Слова Чаадаева прозвучали как диагноз и как приговор. Его оппонентами стали как столпы охранительной идеологии в лице А. Х. Бенкендорфа, так и самый вольнолюбивый человек России, главный национальный гений и властитель дум А. С. Пушкин. «.Я далеко не восторгаюсь всем, что вижу вокруг себя; как литератора — меня раздражают, как человека с предрассудками — я оскорблен, — но клянусь честью, — пылко признался он, — что ни за что на свете я не хотел бы переменить отечество или иметь другую историю, кроме истории наших предков, такой, какой нам Бог ее дал»3.

Критика современной российской действительности Чаадаевым — это вопрос меры. Любовь к родине не означает закрывать глаза на существующие недостатки. Но протест вызвало то, что Чаадаев перешел черту: в публицистической запальчивости, в полемическом захлесте он позволил себе с нескрываемым презрением отзываться о прошлом, об истории своего народа, испытывая позор от принадлежности к своему Отечеству.

«Философическое письмо» положило начало углубленному изучению проблемы исторической судьбы России. Сочинение Чаадаева — памятник пробудившегося русского национального самосознания, симптом формирования русской национальной культуры — синтеза народной, крестьянской в основе своей, и дворянской. Символично, что в рассуждениях об особенностях своей культуры, при ее оценке в истории и сравнении с другими культурами, т. е., как бы мы сказали сегодня, оперируя понятиями культурной самоидентификации, Чаадаев привычно делает это не на родном языке, а на французском, тем самым невольно отделяя себя, дворянина, представителя элиты, нобилитета, от основной массы народа.

Запад Чаадаев рассматривал не столько как реальность, сколько как идеальную модель цивилизации. Он сильно романтизировал западную культуру, но, во многом пересмотрев свои взгляды на нее (здесь сыграли роль революции 1830 и 1848 гг.), в оценке состояния тогдашней России не отошел от первоначально заявленных позиций.

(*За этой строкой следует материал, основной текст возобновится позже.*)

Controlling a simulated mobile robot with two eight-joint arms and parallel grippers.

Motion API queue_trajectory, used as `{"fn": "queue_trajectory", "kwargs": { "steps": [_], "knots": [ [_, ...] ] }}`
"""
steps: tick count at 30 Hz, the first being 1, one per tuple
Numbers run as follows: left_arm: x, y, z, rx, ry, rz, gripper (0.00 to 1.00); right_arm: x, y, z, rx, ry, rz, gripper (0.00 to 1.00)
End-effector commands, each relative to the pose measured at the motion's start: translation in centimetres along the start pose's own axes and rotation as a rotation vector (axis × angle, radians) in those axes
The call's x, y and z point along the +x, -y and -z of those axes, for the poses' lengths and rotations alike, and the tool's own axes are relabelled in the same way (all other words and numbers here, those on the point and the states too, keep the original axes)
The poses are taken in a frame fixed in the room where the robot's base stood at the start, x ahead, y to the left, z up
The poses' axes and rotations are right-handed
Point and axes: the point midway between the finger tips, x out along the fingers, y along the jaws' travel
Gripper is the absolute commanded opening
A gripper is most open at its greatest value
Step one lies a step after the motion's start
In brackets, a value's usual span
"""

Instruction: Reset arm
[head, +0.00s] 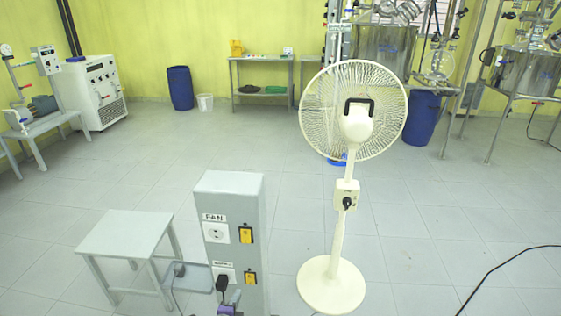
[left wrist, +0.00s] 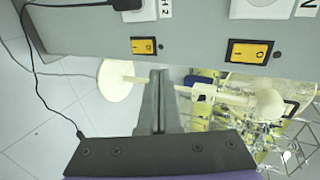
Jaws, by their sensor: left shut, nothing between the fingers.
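My left gripper (head: 235,298) shows at the bottom edge of the head view, low in front of the grey socket post; only a small purple and grey part of it is in the picture. In the left wrist view its fingers (left wrist: 159,76) are together with nothing between them, close to the post's face. My right gripper is in neither view. The grey socket post (head: 228,182) carries a socket labelled FAN (head: 216,234) with nothing in it. A lower socket holds a black plug (head: 222,283). Two yellow switches sit beside the sockets, and they also show in the left wrist view.
A white standing fan (head: 353,112) is right of the post. A small grey table (head: 124,233) stands left of it. A black cable (head: 497,269) lies on the floor at right. Glass reactors with a steel vessel (head: 384,45) stand at the back right. The middle floor is clear.

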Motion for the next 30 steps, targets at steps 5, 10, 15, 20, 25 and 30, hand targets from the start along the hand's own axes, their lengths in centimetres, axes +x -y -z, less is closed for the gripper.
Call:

Неверно представлять, что воззрения Чаадаева на Россию однозначно пессимистичны — присутствует и оптимизм. Чаадаев высоко ставит способность русских к самоотречению во имя общего дела, смиренный аскетизм, открытость сердца, совестливость, прямодушие. В то же время, с его точки зрения, идеалы Царства Божия на Земле, в основном достигнуты в Западной Европе. В социально-историческом отношении там — единственно правильная форма цивилизации. Все остальные цивилизации — это или извращения европейской, или в конечном итоге тупиковые отростки и ответвления.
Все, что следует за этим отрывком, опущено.